Las 24 horas con celular e internet, ya no soportamos un segundo sin la información que nos traen las redes sociales. Conexión o muerte.
Los dedos tamborilean frenéticos sobre un mostrador de fórmica, el pasamanos de una escalera o el respaldo de una silla en esa incierta tierra de nadie llamada "sector de atención al público" en el banco: la fila se nos antoja kilométrica como la Larga Marcha de Mao a través de la China y, ahí donde las normas de seguridad impidan usar el telefonito, una crispación muda le hará subir los calores al hombre impaciente. El varón se roza la entrepierna para percibir una vibración, pero, lejos de cualquier pulsión autoerótica, nomás comprueba que el celular no esté sonando. ¿Y si justo ahora recibe una llamada importante? ¿Y si se pierde el tweet más comentado del día? ¿Y si el correo le filtra la foto de la última vedettonga enchastrada y él acá, confinado a la espera en una bóveda que se anuncia eterna?
Si es cierto que el bostezo es apenas un aullido en silencio, el aburrimiento se impone como el mal de la época: los teléfonos inteligentes terminaron con los tiempos muertos y, presos a la vez de la urgencia y el sopor, los hombres reclamamos estímulos que nos mantengan ocupados. No podemos esperar ni sentirnos desconectados, esclavitos de la lógica minuto-a-minuto que nos obliga a actualizar nuestro "estado" con la frecuencia de un parte metereológico. Mientras Facebook propone una nueva idea de espacio, con el Muro como lugar sólido donde se construyen nuestras pavadas, Twitter amplía una noción moderna del tiempo porque, en su timeline, todo pasa con la urgencia de lo que sucede ahora. Como un pibito de seis años que en el peaje de Hudson pregunta cuánto falta para Mar del Plata, el grandulón se aburre y se rebela ante las rutinas de la espera: la cola en un negocio antes se amenizaba con el pensamiento ocioso; el viaje en taxi se animaba con la discusión futbolera. Y un amigo me dice que su teléfono reemplazó la revista pringosa en la sacra intimidad del baño aunque, en delicada deferencia para sus followers, se priva de twittear durante el acto. No le gustaría que, aunque brevísimas en los 140 caracteres, sus publicaciones se volvieran una cagada.
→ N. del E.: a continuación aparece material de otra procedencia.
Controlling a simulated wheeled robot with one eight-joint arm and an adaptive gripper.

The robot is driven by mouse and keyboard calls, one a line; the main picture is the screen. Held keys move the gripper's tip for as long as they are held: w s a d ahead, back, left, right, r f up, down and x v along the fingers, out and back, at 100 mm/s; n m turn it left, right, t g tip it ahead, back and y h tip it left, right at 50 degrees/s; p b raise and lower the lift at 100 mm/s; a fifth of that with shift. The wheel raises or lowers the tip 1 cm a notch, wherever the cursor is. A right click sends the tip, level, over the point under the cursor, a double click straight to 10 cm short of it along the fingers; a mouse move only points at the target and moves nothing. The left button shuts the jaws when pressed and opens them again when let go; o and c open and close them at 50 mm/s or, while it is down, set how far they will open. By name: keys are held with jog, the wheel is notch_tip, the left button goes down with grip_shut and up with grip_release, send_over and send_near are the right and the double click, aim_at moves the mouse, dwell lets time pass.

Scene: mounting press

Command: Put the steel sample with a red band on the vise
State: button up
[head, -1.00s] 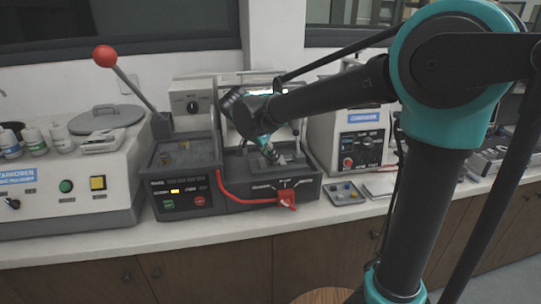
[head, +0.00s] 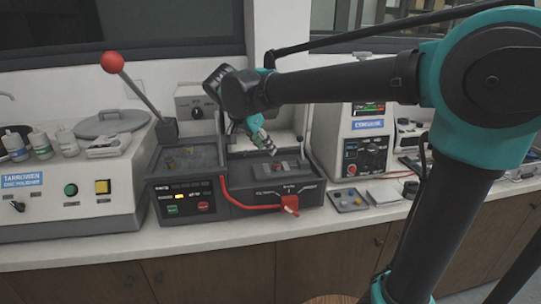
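My gripper (head: 267,145) points down over the right bay of the dark grey machine (head: 240,209), a little above its floor. Its fingers are too small to tell whether they are open or shut. Below and to the right of the fingertips, a grey metal fixture that looks like the vise (head: 300,172) sits in this bay. A small reddish spot (head: 283,167) shows on it; it may be the red band of the steel sample, but I cannot make out its shape. The fingertips look apart from it.
A red handle (head: 290,204) sticks out at the machine's front. A lever with a red ball (head: 111,62) rises at its left. A small tray (head: 347,199) with coloured pieces lies right of the machine. A boxy white instrument (head: 335,122) stands behind the tray.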

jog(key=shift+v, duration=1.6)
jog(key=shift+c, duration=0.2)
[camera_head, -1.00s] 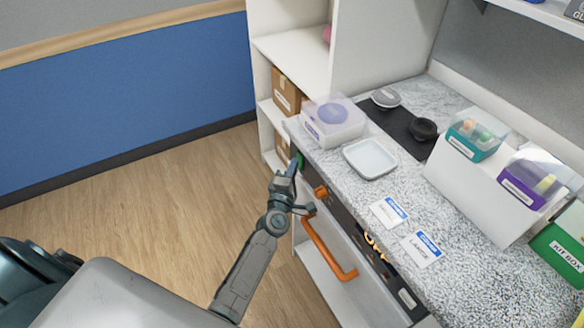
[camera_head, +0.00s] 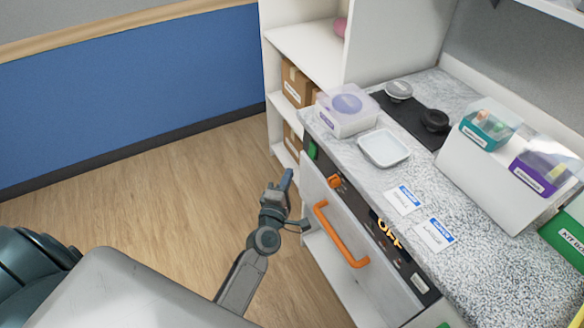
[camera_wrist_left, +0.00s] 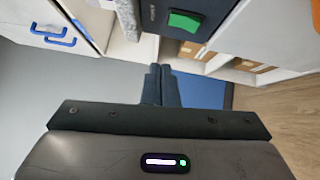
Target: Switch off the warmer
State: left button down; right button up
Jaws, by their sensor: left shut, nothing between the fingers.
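The warmer is a drawer unit under the counter, with a dark control panel (camera_head: 357,205) above an orange handle (camera_head: 340,235). A green rocker switch (camera_head: 312,150) sits at the panel's far end; the left wrist view shows it large (camera_wrist_left: 185,21), above the fingertips. An orange knob (camera_head: 334,181) is near it. The panel's lit orange display (camera_head: 390,233) appears to read OFF. My left gripper (camera_head: 286,180) is shut and empty, apart from the panel, in front of the drawer. Its closed fingers show in the left wrist view (camera_wrist_left: 160,84). My right gripper is not in view.
The speckled counter (camera_head: 470,254) holds a clear-lidded box (camera_head: 346,112), a white tray (camera_head: 384,149), two label cards and a white stand with bins. Shelves with cardboard boxes (camera_head: 297,84) stand beyond the warmer. Open wooden floor (camera_head: 150,210) lies left of my arm.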

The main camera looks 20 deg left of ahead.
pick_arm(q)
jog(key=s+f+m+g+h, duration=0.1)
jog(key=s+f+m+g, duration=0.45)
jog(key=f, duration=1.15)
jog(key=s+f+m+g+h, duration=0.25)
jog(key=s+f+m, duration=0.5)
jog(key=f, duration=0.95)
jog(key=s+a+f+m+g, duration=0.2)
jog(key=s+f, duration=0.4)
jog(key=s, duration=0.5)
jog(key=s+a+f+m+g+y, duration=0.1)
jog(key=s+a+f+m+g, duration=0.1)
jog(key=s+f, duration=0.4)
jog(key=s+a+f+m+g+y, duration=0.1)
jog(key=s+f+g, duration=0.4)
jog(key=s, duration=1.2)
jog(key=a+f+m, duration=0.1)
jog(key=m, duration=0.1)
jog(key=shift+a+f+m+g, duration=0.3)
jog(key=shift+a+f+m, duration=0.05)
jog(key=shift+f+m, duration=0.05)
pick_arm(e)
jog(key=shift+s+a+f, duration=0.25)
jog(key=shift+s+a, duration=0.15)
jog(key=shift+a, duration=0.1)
Ahí donde el libro Elogio de la lentitud, de Carl Honoré, biblia del movimiento slow y mantra para el sereno, haya buscado la paz interior en el desenchufe, el hombre conectado a 220 encontrará su pesadilla. "Una fascinante propuesta para hacer que el momento perdure", dice la tapa del best seller y la promesa de goce tántrico podrá convertirse en tormento. Siempre apurados, se nos impone la lógica eficientista de hacer rendir el minuto y, con vocación de milagreros, buscamos resucitar el tiempo muerto. ¡Levántate y anda! Admiramos el lema que sella las acciones del Padrino de nuestro fútbol ( "todo pasa" ) y luchamos contra el instante eternizado: como eyaculadores precoces de la vida, queremos que todo pase rápido porque nos aburrimos.